| Raw data |
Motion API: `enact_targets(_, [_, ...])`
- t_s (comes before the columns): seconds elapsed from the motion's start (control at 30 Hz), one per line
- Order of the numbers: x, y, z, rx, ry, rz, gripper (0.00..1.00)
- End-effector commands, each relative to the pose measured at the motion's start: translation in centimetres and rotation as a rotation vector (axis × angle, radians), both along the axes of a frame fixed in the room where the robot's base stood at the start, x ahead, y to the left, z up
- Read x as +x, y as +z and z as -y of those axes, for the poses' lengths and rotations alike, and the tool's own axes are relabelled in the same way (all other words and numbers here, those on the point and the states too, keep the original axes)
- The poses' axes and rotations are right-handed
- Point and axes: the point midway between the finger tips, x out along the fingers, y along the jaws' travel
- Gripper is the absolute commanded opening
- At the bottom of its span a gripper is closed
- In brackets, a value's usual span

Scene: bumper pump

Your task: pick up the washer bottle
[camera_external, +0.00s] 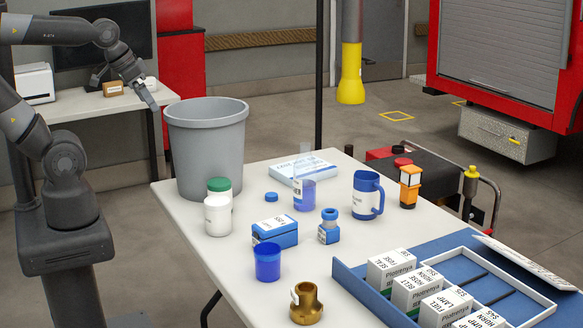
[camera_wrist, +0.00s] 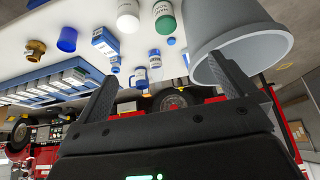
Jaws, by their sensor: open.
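What looks like the washer bottle (camera_external: 304,195) is a translucent bottle with blue liquid, a pale label and a thin spout. It stands upright on the white table, just in front of a flat white-and-blue box; its label is too small to read surely. In the wrist view the bottle (camera_wrist: 155,60) appears upside down, between the spread fingers but farther off. My gripper (camera_external: 149,97) is at the upper left, beyond the grey bin and well away from the bottle. In the wrist view my gripper (camera_wrist: 165,70) is open and empty.
The tall grey bin (camera_external: 205,150) stands between my gripper and the bottle. Around the bottle are a blue mug (camera_external: 366,197), a blue box (camera_external: 274,233), a small blue bottle (camera_external: 328,228) and white jars (camera_external: 217,217). A yellow-ended post (camera_external: 351,80) hangs behind.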

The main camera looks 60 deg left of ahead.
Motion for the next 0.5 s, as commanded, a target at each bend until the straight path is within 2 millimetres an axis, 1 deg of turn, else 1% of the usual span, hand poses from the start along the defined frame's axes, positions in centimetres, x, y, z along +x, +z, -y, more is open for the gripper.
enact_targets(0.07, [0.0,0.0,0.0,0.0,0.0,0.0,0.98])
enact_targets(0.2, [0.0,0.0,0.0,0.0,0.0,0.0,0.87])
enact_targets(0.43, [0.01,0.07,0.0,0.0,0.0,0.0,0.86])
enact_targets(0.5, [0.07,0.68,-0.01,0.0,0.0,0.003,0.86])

| To be done |
Return, please, the lines of the data from the first through the line containing "Scene: bumper pump", both kept, exactly as they stand and nothing more.

| Finished task |
Motion API: `enact_targets(_, [_, ...])`
- t_s (comes before the columns): seconds elapsed from the motion's start (control at 30 Hz), one per line
- Order of the numbers: x, y, z, rx, ry, rz, gripper (0.00..1.00)
- End-effector commands, each relative to the pose measured at the motion's start: translation in centimetres and rotation as a rotation vector (axis × angle, radians), both along the axes of a frame fixed in the room where the robot's base stood at the start, x ahead, y to the left, z up
- Read x as +x, y as +z and z as -y of those axes, for the poses' lengths and rotations alike, and the tool's own axes are relabelled in the same way (all other words and numbers here, those on the point and the states too, keep the original axes)
- The poses' axes and rotations are right-handed
- Point and axes: the point midway between the finger tips, x out along the fingers, y along the jaws' travel
- Gripper is the absolute commanded opening
- At the bottom of its span a gripper is closed
- In brackets, a value's usual span

Scene: bumper pump

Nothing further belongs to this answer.